Como elemento positivo, la película tiene ritmo, avanza de tal forma que sus más de dos horas y media no se hacen largas. Y poco más.
El punto de partida es la lucha armada de un grupo terrorista frente a un estado autoritario y protofascista. En una de las primeras escenas, liberan un centro de detención de inmigrantes cercano a la frontera. Ya en ese momento se pone de manifiesto una de las cuestiones que más me dificultaron entrar en el filme: que no se explica nada del contexto.
En efecto, asumimos que la historia se desarrolla en un estado autoritario porque uno de los militares de alto rango encargados de la tarea es un chalado. Pero no se dan muestras del carácter abusivo o invasivo de las instituciones. Asimismo, y como no podía ser de otro modo, existe una especie de asociación secreta y nazi, compuesta por personas que aparentemente gozan de amplios patrimonios, que actúa en paralelo al estado. Pero no se sabe exactamente qué quieren, cuál es su influencia o su poder.

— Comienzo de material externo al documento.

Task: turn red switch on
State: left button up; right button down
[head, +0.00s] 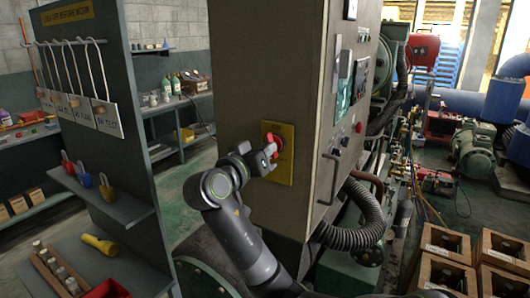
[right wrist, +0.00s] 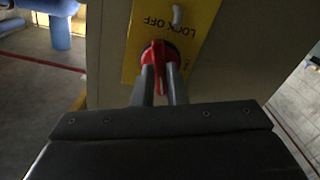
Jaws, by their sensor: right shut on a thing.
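The red switch (head: 273,140) sits on a yellow plate (head: 285,168) on the side of a tall beige cabinet (head: 262,75). In the right wrist view, the red switch (right wrist: 157,54) is on the yellow plate (right wrist: 200,28), which reads "LOCK OFF" and appears upside down. My right gripper (head: 268,152) is at the switch, with its two fingers (right wrist: 160,80) shut on the red handle from both sides. The fingers hide part of the handle. My left gripper is in neither view.
A dark board (head: 85,130) with hanging tags, padlocks (head: 104,185) and a yellow flashlight (head: 98,244) stands at the left. A corrugated hose (head: 360,215) hangs from the cabinet at the right. Wooden crates (head: 446,243) stand at lower right.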

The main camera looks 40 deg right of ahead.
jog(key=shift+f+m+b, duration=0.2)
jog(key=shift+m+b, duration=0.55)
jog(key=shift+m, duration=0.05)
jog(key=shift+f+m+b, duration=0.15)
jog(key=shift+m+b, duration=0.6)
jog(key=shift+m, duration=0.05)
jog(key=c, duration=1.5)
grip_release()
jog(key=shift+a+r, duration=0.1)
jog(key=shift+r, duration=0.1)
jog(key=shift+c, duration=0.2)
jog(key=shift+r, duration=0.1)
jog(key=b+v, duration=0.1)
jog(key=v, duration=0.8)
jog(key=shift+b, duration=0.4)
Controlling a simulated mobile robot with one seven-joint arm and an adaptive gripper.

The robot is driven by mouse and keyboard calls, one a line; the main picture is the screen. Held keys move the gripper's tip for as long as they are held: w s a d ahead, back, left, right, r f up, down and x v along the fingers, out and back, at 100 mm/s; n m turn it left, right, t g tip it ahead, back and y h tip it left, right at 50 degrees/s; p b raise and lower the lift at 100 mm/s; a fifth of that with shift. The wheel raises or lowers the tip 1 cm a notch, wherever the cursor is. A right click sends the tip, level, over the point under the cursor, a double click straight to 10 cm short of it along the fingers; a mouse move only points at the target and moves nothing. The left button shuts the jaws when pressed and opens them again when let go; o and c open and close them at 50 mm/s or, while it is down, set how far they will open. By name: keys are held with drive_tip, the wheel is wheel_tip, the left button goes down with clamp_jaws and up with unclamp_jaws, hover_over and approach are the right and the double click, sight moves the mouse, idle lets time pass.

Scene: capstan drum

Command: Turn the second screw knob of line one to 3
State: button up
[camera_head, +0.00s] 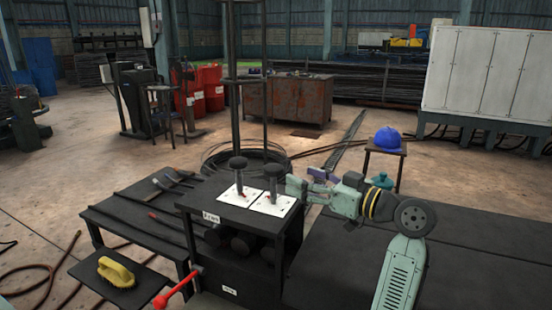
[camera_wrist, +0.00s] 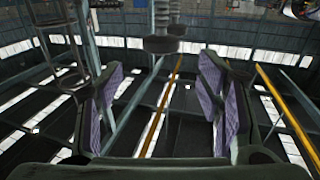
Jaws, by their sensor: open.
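Two dark screw knobs on upright stems stand on white dial plates on top of a black box (camera_head: 200,199) in the head view: a left knob (camera_head: 238,162) and a right knob (camera_head: 273,171). Their plates, the left (camera_head: 230,196) and the right (camera_head: 264,208), carry small red marks too small to read. My gripper (camera_head: 306,182) is just right of the right knob, apart from it. In the wrist view it is open (camera_wrist: 160,75), with purple pads and nothing between them. A round dark knob (camera_wrist: 160,44) shows beyond the fingertips, with another (camera_wrist: 177,30) behind it.
A red-handled lever (camera_head: 180,289) is at the box's front left. A low table (camera_head: 130,222) with rods and tools adjoins the left side. A tall dark frame (camera_head: 231,95) rises behind. A blue helmet (camera_head: 387,139) sits on a stool right.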

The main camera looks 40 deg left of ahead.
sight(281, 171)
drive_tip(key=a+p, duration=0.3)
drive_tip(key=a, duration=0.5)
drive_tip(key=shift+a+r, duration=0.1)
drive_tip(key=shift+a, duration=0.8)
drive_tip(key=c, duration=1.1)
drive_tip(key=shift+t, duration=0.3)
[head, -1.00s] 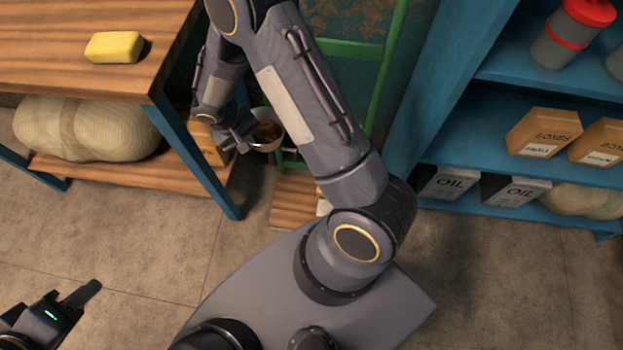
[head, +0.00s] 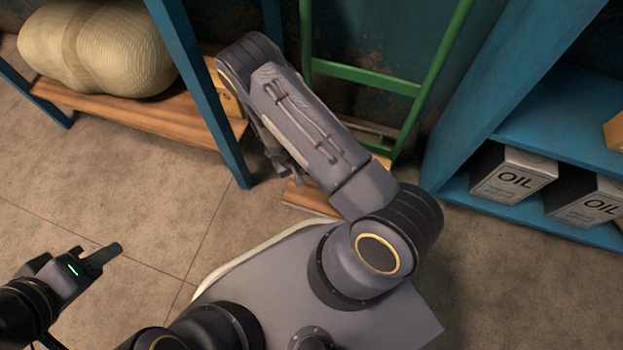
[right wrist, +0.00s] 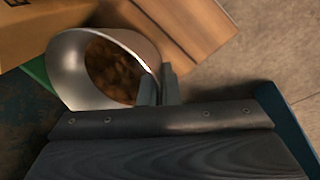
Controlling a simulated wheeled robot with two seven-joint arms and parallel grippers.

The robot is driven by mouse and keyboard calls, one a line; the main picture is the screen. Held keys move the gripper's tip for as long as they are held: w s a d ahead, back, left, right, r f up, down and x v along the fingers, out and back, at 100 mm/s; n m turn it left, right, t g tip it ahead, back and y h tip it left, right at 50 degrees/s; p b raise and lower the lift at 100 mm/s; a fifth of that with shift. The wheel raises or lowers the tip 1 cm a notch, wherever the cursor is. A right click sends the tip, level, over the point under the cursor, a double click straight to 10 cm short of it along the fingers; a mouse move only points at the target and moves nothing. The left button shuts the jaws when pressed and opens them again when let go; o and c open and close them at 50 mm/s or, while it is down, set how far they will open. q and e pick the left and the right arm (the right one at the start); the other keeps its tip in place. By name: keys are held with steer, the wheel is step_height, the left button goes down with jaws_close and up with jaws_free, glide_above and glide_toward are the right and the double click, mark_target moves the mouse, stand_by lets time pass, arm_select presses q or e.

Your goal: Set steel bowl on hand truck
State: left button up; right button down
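The steel bowl (right wrist: 68,75) shows in the right wrist view, tilted, with brown lumpy contents (right wrist: 120,70). My right gripper (right wrist: 159,86) has its fingers closed on the bowl's rim. In the head view this gripper (head: 289,172) is low by the hand truck, and my arm hides the bowl. The hand truck (head: 362,77) has a green frame upright against the wall, with a wooden base (head: 308,203) partly behind my arm. I cannot tell whether the bowl touches the base. My left gripper (head: 102,258) is over bare floor at lower left, its finger gap unclear.
A table with a blue leg (head: 205,95) and low wooden shelf (head: 150,126) stands left, holding a wrapped bundle (head: 100,45) and a cardboard box (head: 228,98). A blue shelf unit (head: 545,125) with oil cans (head: 512,175) stands right. A cardboard box (right wrist: 45,28) is close to the bowl.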

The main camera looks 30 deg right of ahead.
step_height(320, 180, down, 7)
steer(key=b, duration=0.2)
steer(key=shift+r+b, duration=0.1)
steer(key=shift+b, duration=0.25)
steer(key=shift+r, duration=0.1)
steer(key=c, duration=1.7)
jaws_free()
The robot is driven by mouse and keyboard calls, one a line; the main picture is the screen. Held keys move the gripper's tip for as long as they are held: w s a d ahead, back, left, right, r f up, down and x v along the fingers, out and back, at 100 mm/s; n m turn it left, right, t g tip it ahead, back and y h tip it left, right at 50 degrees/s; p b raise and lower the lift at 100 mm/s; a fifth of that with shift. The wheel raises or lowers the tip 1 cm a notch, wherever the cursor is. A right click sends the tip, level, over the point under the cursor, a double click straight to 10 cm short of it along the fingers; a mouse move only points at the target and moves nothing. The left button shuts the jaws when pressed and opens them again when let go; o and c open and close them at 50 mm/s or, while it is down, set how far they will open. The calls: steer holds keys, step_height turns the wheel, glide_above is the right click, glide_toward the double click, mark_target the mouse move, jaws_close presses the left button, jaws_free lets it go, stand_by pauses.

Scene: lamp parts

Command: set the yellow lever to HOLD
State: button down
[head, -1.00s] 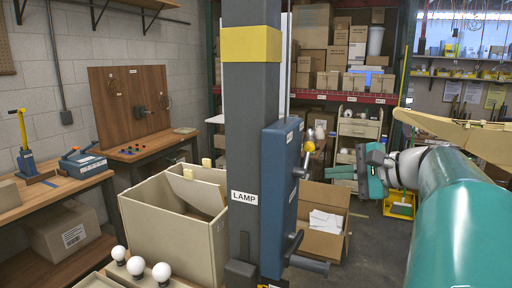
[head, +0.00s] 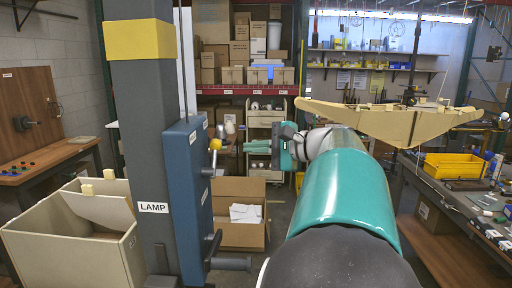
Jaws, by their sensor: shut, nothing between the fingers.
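A lever with a yellow ball knob (head: 215,145) sticks out from the right side of the blue box (head: 186,190) on the grey post. No HOLD marking can be read from here. My gripper (head: 246,147) is shut and empty, its teal fingers pointing left. In the picture its tips are a short way right of the yellow knob, at about the same height. I cannot tell the gap in depth.
The dark grey post (head: 142,110) carries a LAMP label. A dark handle (head: 211,246) juts from the box's lower right. An open cardboard box (head: 240,236) stands behind, a beige bin (head: 70,250) left. A workbench (head: 450,205) is at right.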

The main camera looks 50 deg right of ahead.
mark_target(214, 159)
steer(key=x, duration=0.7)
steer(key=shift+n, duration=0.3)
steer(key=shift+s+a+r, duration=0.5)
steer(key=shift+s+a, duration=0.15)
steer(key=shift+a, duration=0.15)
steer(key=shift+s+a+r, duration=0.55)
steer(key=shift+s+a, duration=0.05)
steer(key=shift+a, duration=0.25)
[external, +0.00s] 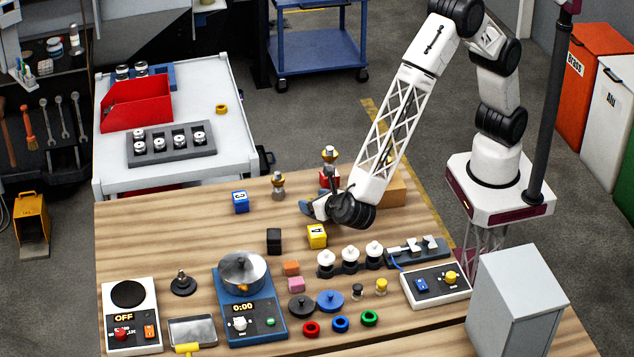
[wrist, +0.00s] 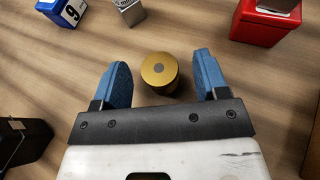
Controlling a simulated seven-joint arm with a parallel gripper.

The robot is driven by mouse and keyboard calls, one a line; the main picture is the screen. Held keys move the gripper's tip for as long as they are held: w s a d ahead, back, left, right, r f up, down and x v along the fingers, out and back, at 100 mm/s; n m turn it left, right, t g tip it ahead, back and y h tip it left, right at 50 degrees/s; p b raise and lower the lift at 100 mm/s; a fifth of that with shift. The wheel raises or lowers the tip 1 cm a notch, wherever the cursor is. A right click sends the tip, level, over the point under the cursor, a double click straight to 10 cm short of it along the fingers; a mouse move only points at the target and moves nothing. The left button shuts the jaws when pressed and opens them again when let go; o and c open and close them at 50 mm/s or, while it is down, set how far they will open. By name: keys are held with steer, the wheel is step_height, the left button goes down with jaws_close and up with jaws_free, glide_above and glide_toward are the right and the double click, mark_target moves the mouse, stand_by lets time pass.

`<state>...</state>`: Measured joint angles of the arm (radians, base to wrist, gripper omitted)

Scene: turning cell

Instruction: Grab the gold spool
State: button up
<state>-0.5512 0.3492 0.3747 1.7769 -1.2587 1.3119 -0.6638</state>
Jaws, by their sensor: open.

Es una lástima, porque creo que la película está cerca de plantear debates interesantes. ¿Cuándo se deterioran las instituciones de un país lo suficiente para que siga siendo democrático? ¿Qué tipo de respuesta está justificada para luchar contra ese proceso? Más concretamente, ¿a partir de qué momento la lucha armada contra las autoridades puede considerarse legítima?
La historia, en cambio, transcurre cuando estas preguntas esenciales ya habrían sido respondidas. Pero era el proceso de encontrar esas respuestas lo que a mí más me hubiese interesado.